Make Listening Work

Admit it – we’re all poor listeners. Very poor. No surprise here – it’s the nature of our beast in the modern world. But, instead of just lamenting about it … or ignoring the condition … there are lots of simple ways to Make Listening Work for you if you want to improve this critical skill.

Active Listening Techniques

One way to begin overcoming the various barriers to listening or at least resisting them for the moment is to consciously practice these Active Listening Techniques:

  1. Concentrating, allowing for some silence.
  2. Interpreting feelings as well as fact
  3. Staying on one subject at a time.
  4. Allowing the speaker to finish their thought.
  5. Using questions to clarify.
  6. Occasionally summarizing what is being discussed.
  7. Looking for concepts behind the facts.

Show You’re Listening

Saying to someone else ‘I hear you’ is lame. Of course we hear them – hearing is a physiological process over which we have little control. Saying ‘I’m listening’ rarely works – it sounds patronizing and often false. But showing that you’re listening usually works. Here are seven types of word tracks to help get you there:

  1. Encouraging – to show interest, to keep discussion going: “I see…” “Uh-huh … “ “And… “
  2. Echoing – to show you are listening: “This is what I think we should do.” “This is what you think we should do.”
  3. Paraphrasing – to show you are understanding, to indicate what you think, to allow for clarification, to highlight important points, to increase clarity: “If I understand you correctly, you are suggesting that…”
  4. Reflecting – to respond to a person’s feelings, to show sensitivity, to allow venting: “You feel caught in the middle when…” “That situation has really been frustrating…” “You’re irritated that…”
  5. Perception Checking – to indicate what conclusions you are making, to show interest and sensitivity: “I’m getting the sense that…” “Let me check my view of the situation…”
  6. Questioning – to get information, opinions, to check your understanding, to encourage more discussion: “What do you think about…?” “Can you tell me about…?” “Do you want this or that?”

 Small Steps

If all these techniques sound like a lot of work … you’re absolutely right!

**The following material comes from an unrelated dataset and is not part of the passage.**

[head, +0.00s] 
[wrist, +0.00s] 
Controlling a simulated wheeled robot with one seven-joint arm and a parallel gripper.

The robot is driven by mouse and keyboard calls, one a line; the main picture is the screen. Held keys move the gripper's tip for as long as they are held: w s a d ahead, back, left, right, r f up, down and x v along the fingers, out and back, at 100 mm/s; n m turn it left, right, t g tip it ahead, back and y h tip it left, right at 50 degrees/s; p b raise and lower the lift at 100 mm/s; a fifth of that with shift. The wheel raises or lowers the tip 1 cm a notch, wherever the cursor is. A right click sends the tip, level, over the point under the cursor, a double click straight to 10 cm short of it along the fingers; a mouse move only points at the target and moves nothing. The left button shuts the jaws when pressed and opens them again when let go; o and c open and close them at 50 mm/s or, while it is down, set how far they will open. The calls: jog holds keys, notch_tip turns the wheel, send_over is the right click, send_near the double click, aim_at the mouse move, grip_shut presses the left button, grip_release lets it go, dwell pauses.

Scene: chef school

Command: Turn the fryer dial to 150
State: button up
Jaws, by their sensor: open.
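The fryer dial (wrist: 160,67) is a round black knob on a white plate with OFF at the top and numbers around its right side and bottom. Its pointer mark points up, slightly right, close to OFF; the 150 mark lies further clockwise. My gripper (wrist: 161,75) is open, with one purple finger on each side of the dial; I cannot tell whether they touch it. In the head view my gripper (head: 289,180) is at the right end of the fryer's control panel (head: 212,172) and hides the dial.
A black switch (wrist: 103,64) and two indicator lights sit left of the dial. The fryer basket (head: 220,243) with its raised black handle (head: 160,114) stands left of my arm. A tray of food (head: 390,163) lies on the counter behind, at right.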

That’s why effective listening is so difficult and, therefore, most of us don’t do it very well. But, fear not. You can begin to take small steps toward becoming a Power Listener:

  1. Admit that you’re bad at it and that you regularly fall victim to one or more of the Barriers to Listening discussed last month.
  2. Accept the critical importance of more effective listening at work (at home, too) and commit to doing something about improving your skills.
  3. Begin practicing some of the seven Active Listening Techniques. Start small and focus on sustaining improvement.
  4. Show you’re listening by using more of the seven types of word track outlined above.

It took your whole adult life for your listening skills to get to where they are now. Give yourself plenty of time to work on these simple-but-not-easy improvements to get you where you want to be. Are you listening?